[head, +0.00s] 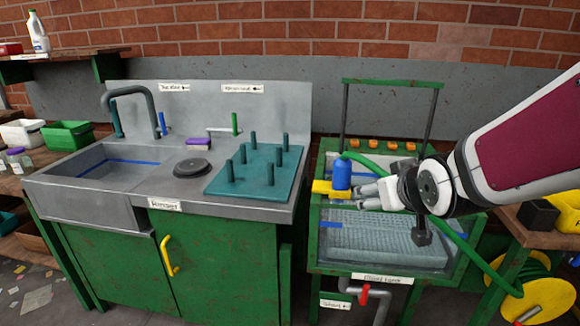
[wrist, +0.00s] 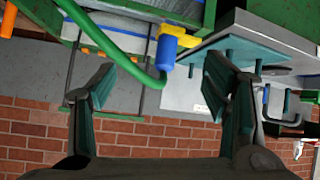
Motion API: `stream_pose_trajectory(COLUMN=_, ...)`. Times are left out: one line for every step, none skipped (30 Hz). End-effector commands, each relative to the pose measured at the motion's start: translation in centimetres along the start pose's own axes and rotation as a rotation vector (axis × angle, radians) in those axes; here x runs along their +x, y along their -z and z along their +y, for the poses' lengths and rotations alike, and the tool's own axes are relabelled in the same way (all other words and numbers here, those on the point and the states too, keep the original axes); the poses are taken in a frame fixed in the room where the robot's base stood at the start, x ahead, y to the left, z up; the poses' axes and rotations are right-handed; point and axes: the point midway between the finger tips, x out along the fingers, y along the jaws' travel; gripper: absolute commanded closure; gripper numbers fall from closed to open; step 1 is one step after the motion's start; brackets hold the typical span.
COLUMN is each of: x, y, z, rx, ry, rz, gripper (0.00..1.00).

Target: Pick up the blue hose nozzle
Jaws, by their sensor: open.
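The blue hose nozzle (head: 342,174) stands upright at a yellow holder (head: 326,188) on the left side of the rinse tank. A green hose (head: 378,163) runs from its top. My gripper (head: 367,195) is just right of the nozzle, with its fingers pointing left towards it. In the wrist view, the scene looks upside down; the nozzle (wrist: 166,52) shows beyond and between the open, empty fingers (wrist: 158,80). I cannot tell from these views whether a finger touches the nozzle.
The rinse tank (head: 340,262) has a mesh-like floor and a green frame. Left of it is a grey sink counter (head: 120,186) with a teal peg rack (head: 232,182). The hose curves down to a yellow reel (head: 545,297) at the right.

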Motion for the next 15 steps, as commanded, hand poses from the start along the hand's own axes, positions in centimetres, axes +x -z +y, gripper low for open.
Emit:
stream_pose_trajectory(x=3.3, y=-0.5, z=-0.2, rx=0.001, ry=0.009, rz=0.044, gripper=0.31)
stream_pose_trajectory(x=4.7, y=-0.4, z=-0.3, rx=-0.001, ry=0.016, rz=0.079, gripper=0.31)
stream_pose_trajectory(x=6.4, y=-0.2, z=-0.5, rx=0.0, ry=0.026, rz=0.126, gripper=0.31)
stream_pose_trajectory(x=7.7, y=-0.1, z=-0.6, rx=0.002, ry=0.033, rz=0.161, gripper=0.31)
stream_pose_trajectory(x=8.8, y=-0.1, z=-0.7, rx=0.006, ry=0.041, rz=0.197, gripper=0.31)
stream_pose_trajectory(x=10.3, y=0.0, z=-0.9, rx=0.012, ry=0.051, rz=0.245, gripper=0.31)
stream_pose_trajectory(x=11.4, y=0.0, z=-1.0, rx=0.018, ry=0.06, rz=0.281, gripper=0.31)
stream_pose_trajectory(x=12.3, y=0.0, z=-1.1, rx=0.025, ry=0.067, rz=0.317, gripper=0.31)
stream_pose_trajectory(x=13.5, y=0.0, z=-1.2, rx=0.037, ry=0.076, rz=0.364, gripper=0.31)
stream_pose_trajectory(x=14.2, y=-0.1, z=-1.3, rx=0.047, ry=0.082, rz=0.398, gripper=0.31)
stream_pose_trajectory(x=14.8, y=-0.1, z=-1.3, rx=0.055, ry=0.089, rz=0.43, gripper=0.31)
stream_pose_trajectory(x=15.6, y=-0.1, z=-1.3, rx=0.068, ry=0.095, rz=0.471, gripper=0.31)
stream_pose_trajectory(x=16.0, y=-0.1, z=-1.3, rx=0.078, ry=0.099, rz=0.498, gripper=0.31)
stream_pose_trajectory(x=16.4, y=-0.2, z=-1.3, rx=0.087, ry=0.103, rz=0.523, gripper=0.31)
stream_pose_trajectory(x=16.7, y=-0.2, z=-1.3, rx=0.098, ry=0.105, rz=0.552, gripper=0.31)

┄┄┄┄┄┄┄┄┄┄┄┄┄┄┄┄┄┄┄┄

Required work.
Every line of the data above should be quoted exactly. Omit the pictures.

Right answer.
[head, +0.00s] 
[wrist, +0.00s] 
Motion API: `stream_pose_trajectory(COLUMN=_, ...)`. Times are left out: one line for every step, none skipped (30 Hz). End-effector commands, each relative to the pose measured at the motion's start: translation in centimetres along the start pose's own axes and rotation as a rotation vector (axis × angle, radians) in those axes; here x runs along their +x, y along their -z and z along their +y, for the poses' lengths and rotations alike, and the tool's own axes are relabelled in the same way (all other words and numbers here, those on the point and the states too, keep the original axes); the poses are taken in a frame fixed in the room where the robot's base stood at the start, x ahead, y to the left, z up; the poses' axes and rotations are right-handed; point and axes: the point midway between the finger tips, x out along the fingers, y along the jaws' travel; gripper: absolute commanded closure; gripper numbers fall from closed to open; step 1 is one step after the motion's start; brackets hold the typical span.
COLUMN is each of: x, y, z, rx, ry, rz, gripper (0.00..1.00).

Target: Pick up the blue hose nozzle
Jaws, by their sensor: open.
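The blue hose nozzle (head: 342,174) stands upright at a yellow holder (head: 326,188) on the left side of the rinse tank. A green hose (head: 378,163) runs from its top. My gripper (head: 367,195) is just right of the nozzle, with its fingers pointing left towards it. In the wrist view, the scene looks upside down; the nozzle (wrist: 166,52) shows beyond and between the open, empty fingers (wrist: 158,80). I cannot tell from these views whether a finger touches the nozzle.
The rinse tank (head: 340,262) has a mesh-like floor and a green frame. Left of it is a grey sink counter (head: 120,186) with a teal peg rack (head: 232,182). The hose curves down to a yellow reel (head: 545,297) at the right.

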Motion for the next 15 steps, as commanded, hand poses from the start along the hand's own axes, positions in centimetres, axes +x -z +y, gripper low for open.
Emit:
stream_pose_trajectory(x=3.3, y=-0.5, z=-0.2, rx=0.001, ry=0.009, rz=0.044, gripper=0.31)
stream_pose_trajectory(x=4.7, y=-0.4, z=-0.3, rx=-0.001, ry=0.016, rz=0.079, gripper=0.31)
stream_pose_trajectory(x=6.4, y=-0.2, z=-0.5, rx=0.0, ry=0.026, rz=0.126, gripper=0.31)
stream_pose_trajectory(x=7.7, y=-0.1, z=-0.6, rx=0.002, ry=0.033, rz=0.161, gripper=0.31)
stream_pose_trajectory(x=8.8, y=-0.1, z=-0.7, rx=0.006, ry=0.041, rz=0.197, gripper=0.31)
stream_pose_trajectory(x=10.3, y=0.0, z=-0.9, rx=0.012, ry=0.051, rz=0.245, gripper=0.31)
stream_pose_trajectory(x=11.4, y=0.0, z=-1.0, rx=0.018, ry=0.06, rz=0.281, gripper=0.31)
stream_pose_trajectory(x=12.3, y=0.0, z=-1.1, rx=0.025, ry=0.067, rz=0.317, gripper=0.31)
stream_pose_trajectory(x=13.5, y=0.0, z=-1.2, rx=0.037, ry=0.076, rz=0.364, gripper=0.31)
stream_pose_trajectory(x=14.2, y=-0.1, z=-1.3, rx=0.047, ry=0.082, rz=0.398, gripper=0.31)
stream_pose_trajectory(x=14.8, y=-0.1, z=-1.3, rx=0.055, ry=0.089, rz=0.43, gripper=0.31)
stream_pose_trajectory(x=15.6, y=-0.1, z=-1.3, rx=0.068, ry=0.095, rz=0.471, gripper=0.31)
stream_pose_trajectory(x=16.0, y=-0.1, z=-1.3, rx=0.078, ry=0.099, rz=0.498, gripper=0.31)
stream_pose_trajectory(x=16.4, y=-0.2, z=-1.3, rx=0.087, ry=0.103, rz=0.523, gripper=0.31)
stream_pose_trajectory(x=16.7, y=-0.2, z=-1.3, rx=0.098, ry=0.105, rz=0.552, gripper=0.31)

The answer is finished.